- **Problem statement**
Leaving out the pictures, retype all the material exactly.
┌─ Records shown
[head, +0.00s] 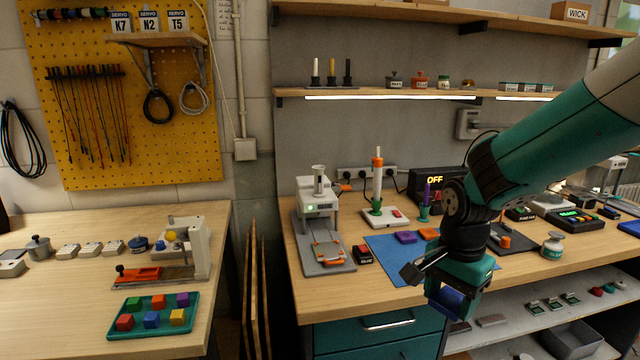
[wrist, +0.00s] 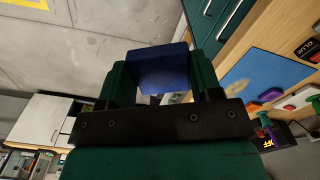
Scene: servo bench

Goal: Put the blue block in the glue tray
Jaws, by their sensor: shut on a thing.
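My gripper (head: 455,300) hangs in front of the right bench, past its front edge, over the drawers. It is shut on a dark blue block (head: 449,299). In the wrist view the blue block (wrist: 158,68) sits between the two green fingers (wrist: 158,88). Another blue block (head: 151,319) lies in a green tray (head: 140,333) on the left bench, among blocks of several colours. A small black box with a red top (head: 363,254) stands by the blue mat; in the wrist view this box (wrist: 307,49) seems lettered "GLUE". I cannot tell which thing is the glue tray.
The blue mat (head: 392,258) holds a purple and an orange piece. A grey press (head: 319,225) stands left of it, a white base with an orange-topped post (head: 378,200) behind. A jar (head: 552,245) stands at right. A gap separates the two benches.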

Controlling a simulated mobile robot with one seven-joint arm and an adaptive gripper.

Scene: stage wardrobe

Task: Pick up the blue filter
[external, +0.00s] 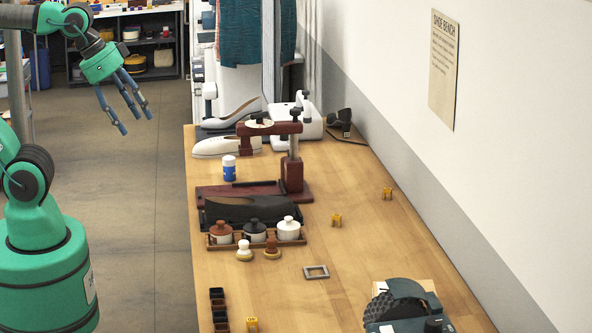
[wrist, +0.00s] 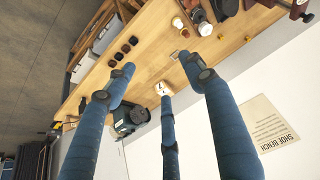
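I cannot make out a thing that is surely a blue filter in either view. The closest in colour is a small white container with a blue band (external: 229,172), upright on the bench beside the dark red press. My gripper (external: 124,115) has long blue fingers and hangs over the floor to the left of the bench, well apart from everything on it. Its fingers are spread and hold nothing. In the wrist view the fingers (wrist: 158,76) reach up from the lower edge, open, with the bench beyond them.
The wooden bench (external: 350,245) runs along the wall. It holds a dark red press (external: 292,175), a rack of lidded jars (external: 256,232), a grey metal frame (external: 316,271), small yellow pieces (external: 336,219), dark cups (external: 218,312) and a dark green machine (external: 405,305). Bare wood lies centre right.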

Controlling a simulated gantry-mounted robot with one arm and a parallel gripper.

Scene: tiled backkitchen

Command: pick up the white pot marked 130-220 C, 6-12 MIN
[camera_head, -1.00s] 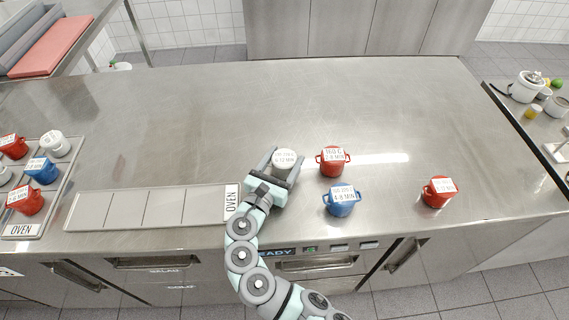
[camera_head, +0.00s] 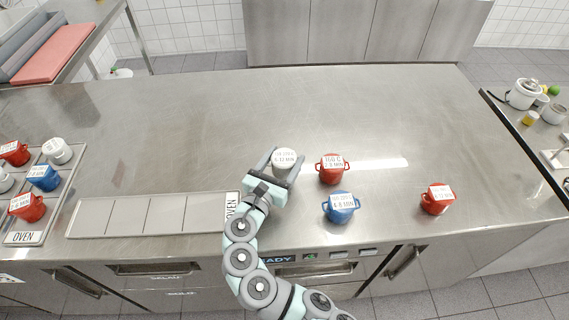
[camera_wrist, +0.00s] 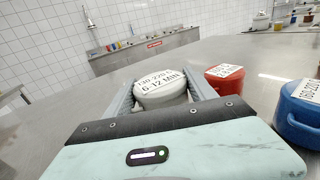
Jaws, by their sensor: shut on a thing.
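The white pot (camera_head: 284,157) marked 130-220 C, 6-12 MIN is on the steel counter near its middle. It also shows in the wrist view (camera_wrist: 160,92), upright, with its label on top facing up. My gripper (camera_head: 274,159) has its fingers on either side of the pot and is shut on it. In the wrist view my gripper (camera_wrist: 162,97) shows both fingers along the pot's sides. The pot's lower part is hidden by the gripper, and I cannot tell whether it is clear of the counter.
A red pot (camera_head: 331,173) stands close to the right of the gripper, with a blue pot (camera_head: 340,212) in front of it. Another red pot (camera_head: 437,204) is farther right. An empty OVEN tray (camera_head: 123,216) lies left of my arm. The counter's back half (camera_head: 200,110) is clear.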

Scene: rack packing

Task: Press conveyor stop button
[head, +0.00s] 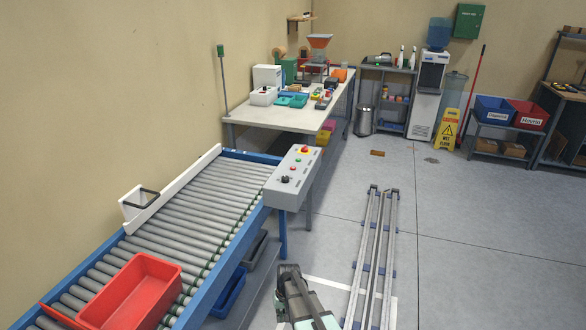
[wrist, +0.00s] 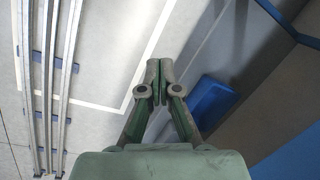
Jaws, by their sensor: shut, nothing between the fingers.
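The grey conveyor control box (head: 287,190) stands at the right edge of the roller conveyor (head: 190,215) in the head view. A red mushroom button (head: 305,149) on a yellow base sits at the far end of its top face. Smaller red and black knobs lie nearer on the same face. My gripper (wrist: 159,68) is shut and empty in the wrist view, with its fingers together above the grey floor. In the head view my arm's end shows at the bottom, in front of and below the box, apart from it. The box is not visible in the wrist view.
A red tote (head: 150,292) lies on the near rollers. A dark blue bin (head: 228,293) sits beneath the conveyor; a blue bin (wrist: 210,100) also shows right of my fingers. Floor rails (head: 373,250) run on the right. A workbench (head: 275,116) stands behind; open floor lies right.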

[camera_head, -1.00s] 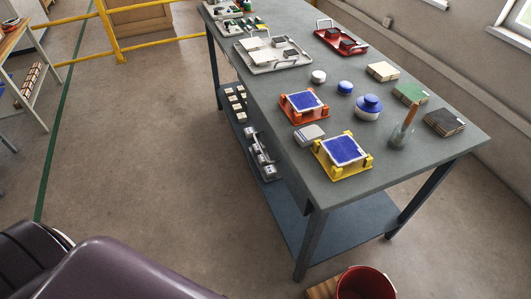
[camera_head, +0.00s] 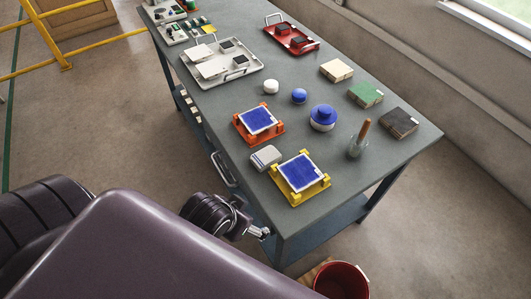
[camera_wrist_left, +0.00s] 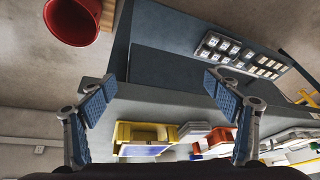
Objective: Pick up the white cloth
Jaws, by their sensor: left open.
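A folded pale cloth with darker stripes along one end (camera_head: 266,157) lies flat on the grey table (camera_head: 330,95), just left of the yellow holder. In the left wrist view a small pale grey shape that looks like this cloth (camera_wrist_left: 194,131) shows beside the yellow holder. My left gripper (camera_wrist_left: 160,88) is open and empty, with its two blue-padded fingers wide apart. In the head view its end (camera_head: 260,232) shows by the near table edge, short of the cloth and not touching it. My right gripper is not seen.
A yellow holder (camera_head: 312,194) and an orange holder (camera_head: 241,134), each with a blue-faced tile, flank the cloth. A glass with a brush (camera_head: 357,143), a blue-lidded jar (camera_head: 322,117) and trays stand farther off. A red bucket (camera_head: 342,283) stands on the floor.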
└─
- **Answer for this exercise**
[head, +0.00s] 
[wrist, +0.00s] 
Scene: servo bench

Goal: Put the blue block in the glue tray
Jaws, by their sensor: shut on a thing.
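My gripper (head: 455,300) hangs in front of the right bench, past its front edge, over the drawers. It is shut on a dark blue block (head: 449,299). In the wrist view the blue block (wrist: 158,68) sits between the two green fingers (wrist: 158,88). Another blue block (head: 151,319) lies in a green tray (head: 140,333) on the left bench, among blocks of several colours. A small black box with a red top (head: 363,254) stands by the blue mat; in the wrist view this box (wrist: 307,49) seems lettered "GLUE". I cannot tell which thing is the glue tray.
The blue mat (head: 392,258) holds a purple and an orange piece. A grey press (head: 319,225) stands left of it, a white base with an orange-topped post (head: 378,200) behind. A jar (head: 552,245) stands at right. A gap separates the two benches.

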Controlling a simulated mobile robot with one seven-joint arm and an adaptive gripper.

Scene: stage wardrobe

Task: Pick up the blue filter
[external, +0.00s] 
[wrist, +0.00s] 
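I cannot make out a thing that is surely a blue filter in either view. The closest in colour is a small white container with a blue band (external: 229,172), upright on the bench beside the dark red press. My gripper (external: 124,115) has long blue fingers and hangs over the floor to the left of the bench, well apart from everything on it. Its fingers are spread and hold nothing. In the wrist view the fingers (wrist: 158,76) reach up from the lower edge, open, with the bench beyond them.
The wooden bench (external: 350,245) runs along the wall. It holds a dark red press (external: 292,175), a rack of lidded jars (external: 256,232), a grey metal frame (external: 316,271), small yellow pieces (external: 336,219), dark cups (external: 218,312) and a dark green machine (external: 405,305). Bare wood lies centre right.

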Controlling a simulated gantry-mounted robot with one arm and a parallel gripper.

Scene: tiled backkitchen

Command: pick up the white pot marked 130-220 C, 6-12 MIN
[camera_head, -1.00s] 
[camera_head, +0.00s] 
[camera_wrist, +0.00s] 
Jaws, by their sensor: shut on a thing.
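The white pot (camera_head: 284,157) marked 130-220 C, 6-12 MIN is on the steel counter near its middle. It also shows in the wrist view (camera_wrist: 160,92), upright, with its label on top facing up. My gripper (camera_head: 274,159) has its fingers on either side of the pot and is shut on it. In the wrist view my gripper (camera_wrist: 162,97) shows both fingers along the pot's sides. The pot's lower part is hidden by the gripper, and I cannot tell whether it is clear of the counter.
A red pot (camera_head: 331,173) stands close to the right of the gripper, with a blue pot (camera_head: 340,212) in front of it. Another red pot (camera_head: 437,204) is farther right. An empty OVEN tray (camera_head: 123,216) lies left of my arm. The counter's back half (camera_head: 200,110) is clear.

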Scene: rack packing

Task: Press conveyor stop button
[head, +0.00s] 
[wrist, +0.00s] 
Jaws, by their sensor: shut, nothing between the fingers.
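The grey conveyor control box (head: 287,190) stands at the right edge of the roller conveyor (head: 190,215) in the head view. A red mushroom button (head: 305,149) on a yellow base sits at the far end of its top face. Smaller red and black knobs lie nearer on the same face. My gripper (wrist: 159,68) is shut and empty in the wrist view, with its fingers together above the grey floor. In the head view my arm's end shows at the bottom, in front of and below the box, apart from it. The box is not visible in the wrist view.
A red tote (head: 150,292) lies on the near rollers. A dark blue bin (head: 228,293) sits beneath the conveyor; a blue bin (wrist: 210,100) also shows right of my fingers. Floor rails (head: 373,250) run on the right. A workbench (head: 275,116) stands behind; open floor lies right.

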[camera_head, -1.00s] 
[camera_head, +0.00s] 
[camera_wrist_left, +0.00s] 
Objective: Pick up the white cloth
Jaws, by their sensor: left open.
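A folded pale cloth with darker stripes along one end (camera_head: 266,157) lies flat on the grey table (camera_head: 330,95), just left of the yellow holder. In the left wrist view a small pale grey shape that looks like this cloth (camera_wrist_left: 194,131) shows beside the yellow holder. My left gripper (camera_wrist_left: 160,88) is open and empty, with its two blue-padded fingers wide apart. In the head view its end (camera_head: 260,232) shows by the near table edge, short of the cloth and not touching it. My right gripper is not seen.
A yellow holder (camera_head: 312,194) and an orange holder (camera_head: 241,134), each with a blue-faced tile, flank the cloth. A glass with a brush (camera_head: 357,143), a blue-lidded jar (camera_head: 322,117) and trays stand farther off. A red bucket (camera_head: 342,283) stands on the floor.

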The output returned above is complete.